Yesterday dragged four additional survivors across the line:
First in was Sea Peas, the third and final Olson 25 to reach Racer Valhalla. Greg and Michelle stepped onto the dock looking like people who had spent two weeks detaching from the concept of comfort. Michelle’s hair deserves its own finisher’s medal, if not designation by the EPA as a Superfund site. If you’re unfamiliar with the aesthetic, search “bird nest sailor hair.” You’ll know it when you see it.
Later, Team Jackalope completed the final tacks into Thomas Basin carrying precisely half of its original four-person crew. Back in Campbell River, the team dropped to two and unofficially rebranded as Team Halfalope. In adventure racing, division does, in fact, multiply suffering.

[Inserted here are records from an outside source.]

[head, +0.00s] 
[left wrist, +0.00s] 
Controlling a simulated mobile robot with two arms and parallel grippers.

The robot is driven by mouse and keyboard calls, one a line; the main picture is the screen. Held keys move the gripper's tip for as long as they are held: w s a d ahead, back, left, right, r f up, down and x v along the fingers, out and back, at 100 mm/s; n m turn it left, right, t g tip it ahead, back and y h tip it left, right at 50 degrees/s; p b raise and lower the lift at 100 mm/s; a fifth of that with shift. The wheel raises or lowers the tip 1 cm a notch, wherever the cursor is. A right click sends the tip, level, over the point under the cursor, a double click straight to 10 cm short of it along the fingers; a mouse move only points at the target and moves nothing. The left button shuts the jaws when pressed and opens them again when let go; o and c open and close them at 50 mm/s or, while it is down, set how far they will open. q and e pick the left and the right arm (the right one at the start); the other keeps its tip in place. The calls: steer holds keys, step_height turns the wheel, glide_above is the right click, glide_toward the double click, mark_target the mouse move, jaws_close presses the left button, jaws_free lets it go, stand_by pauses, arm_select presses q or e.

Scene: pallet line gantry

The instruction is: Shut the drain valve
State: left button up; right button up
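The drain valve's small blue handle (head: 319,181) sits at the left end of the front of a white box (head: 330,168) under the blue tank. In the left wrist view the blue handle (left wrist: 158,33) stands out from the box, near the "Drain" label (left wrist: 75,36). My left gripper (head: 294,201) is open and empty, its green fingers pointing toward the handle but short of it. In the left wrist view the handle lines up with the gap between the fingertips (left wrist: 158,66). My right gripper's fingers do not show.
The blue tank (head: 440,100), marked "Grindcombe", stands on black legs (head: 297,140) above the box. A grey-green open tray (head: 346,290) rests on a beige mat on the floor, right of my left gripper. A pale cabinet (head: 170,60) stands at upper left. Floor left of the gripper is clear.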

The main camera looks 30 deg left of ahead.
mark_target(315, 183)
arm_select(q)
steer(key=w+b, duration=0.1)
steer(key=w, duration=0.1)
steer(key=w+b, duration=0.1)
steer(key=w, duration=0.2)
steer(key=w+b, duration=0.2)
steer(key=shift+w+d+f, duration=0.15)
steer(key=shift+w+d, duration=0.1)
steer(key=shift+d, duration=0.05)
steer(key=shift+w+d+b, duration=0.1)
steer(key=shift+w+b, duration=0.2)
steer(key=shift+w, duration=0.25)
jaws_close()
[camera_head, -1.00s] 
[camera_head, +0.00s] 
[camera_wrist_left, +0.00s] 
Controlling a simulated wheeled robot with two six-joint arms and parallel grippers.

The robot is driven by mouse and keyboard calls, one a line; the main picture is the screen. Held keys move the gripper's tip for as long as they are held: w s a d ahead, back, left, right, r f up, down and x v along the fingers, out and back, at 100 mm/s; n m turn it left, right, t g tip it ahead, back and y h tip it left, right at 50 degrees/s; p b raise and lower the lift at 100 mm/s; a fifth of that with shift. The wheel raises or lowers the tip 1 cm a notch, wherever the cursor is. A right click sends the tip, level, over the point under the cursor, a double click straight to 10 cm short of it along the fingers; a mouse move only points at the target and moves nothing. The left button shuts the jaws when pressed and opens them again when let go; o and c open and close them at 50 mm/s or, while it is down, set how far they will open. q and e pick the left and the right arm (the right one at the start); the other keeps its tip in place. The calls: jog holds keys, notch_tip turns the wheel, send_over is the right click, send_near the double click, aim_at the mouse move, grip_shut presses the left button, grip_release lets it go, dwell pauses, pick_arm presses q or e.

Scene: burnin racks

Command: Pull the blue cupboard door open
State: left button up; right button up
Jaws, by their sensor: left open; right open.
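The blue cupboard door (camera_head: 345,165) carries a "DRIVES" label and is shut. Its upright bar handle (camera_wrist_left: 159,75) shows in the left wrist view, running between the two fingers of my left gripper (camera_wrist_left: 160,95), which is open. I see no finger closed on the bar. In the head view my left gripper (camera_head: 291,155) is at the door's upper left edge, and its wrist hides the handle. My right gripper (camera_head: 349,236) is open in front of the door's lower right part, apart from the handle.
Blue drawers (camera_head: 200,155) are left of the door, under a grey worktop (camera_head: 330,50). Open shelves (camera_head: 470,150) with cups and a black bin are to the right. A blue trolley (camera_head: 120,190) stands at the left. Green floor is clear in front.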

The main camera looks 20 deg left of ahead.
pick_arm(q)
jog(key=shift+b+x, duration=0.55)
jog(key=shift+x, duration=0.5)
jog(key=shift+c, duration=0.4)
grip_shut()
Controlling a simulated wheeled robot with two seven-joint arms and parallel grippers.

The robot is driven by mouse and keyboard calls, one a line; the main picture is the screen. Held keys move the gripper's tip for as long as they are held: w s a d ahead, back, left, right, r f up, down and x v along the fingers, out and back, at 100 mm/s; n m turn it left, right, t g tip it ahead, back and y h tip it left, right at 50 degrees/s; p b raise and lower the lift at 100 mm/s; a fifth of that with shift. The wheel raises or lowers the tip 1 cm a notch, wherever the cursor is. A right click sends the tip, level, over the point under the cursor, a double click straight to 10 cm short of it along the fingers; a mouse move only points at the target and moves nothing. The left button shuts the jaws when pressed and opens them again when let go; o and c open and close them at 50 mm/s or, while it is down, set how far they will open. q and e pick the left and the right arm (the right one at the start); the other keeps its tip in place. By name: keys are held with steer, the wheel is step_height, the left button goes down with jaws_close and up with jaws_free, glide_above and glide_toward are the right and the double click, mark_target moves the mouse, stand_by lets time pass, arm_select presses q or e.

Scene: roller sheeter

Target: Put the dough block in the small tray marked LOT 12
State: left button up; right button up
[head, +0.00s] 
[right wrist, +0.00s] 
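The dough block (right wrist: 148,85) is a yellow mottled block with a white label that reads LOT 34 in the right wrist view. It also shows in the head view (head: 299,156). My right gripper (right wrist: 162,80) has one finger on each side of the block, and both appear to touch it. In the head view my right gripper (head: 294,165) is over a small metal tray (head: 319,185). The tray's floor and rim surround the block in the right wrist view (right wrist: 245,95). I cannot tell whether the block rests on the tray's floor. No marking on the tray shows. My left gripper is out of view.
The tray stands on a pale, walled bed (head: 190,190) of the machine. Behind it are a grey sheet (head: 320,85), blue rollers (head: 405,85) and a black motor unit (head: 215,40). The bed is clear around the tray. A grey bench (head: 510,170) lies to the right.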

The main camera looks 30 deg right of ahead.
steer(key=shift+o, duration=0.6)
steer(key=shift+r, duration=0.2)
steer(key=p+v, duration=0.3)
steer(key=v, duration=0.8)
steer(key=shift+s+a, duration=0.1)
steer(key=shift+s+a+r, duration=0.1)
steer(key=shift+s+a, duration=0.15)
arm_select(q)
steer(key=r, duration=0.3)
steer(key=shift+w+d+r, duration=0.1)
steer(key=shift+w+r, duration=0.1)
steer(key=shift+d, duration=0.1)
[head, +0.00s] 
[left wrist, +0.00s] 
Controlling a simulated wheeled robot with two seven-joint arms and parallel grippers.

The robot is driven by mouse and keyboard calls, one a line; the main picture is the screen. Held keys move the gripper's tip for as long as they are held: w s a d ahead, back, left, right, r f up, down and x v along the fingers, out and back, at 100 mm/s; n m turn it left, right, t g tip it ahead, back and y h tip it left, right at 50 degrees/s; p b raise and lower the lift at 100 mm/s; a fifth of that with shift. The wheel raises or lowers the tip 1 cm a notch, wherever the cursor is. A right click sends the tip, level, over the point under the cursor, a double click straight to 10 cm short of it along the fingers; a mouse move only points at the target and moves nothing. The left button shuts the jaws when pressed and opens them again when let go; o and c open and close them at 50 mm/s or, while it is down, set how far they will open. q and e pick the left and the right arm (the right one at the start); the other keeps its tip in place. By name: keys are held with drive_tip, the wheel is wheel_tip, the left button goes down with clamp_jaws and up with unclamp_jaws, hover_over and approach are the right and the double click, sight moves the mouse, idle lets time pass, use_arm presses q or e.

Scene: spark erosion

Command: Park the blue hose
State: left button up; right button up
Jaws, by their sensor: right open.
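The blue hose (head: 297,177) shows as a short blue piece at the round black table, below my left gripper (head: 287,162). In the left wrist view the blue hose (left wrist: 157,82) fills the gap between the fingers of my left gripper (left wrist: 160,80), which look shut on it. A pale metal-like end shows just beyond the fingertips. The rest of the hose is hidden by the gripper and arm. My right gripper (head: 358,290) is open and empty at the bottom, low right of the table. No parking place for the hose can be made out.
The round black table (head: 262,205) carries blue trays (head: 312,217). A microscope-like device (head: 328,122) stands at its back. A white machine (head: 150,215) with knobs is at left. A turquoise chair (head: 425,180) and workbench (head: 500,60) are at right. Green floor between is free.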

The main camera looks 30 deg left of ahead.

Nick and Brandon made it ashore just in time for fish and chips at the Alaska Fish House. The restaurant graciously ignored its own closing time, a heroic act we choose to believe was an expression of civic duty rather than the result of a well-placed bribe from the dry half of the team.
This morning, Team Salmon Hat rang the bell after taking one of the more adventurous and scenic routes through the rulebook.
The R2AK law reads, more or less: If your boat shatters into pieces and you require assistance, you may accept a tow to a safe harbor to fix it. However, if you wish to remain a racer and not a quitter, you must return to the GPS coordinate where everything went sideways before continuing under your own power.
Salmon Hat took that deal.
While sailing through northern Queen Charlotte Strait under a jib and a deeply reefed main, the rudder attachment decided it no longer wished to participate. The pintles (pointy bits that fit into the hole-part) departed for a swim. After a session involving lashings, crusty exclamations, and a tow to Port Hardy from the Coast Guard, the team found a fabricator, repaired the damage, sailed back to the exact place where the rudder had made its escape, and only then pointed the bow toward Ketchikan.
Teams don’t often voluntarily sail further from the finish line. But if the Racer Packet says that’s where you have to go before you can keep racing, that’s where you go.
With every bell that rings, the fleet on the course grows a little smaller. According to our Staff Astrologer, the Grim Sweeper has reached French Creek, just north of Nanaimo, and is sharpening their broom.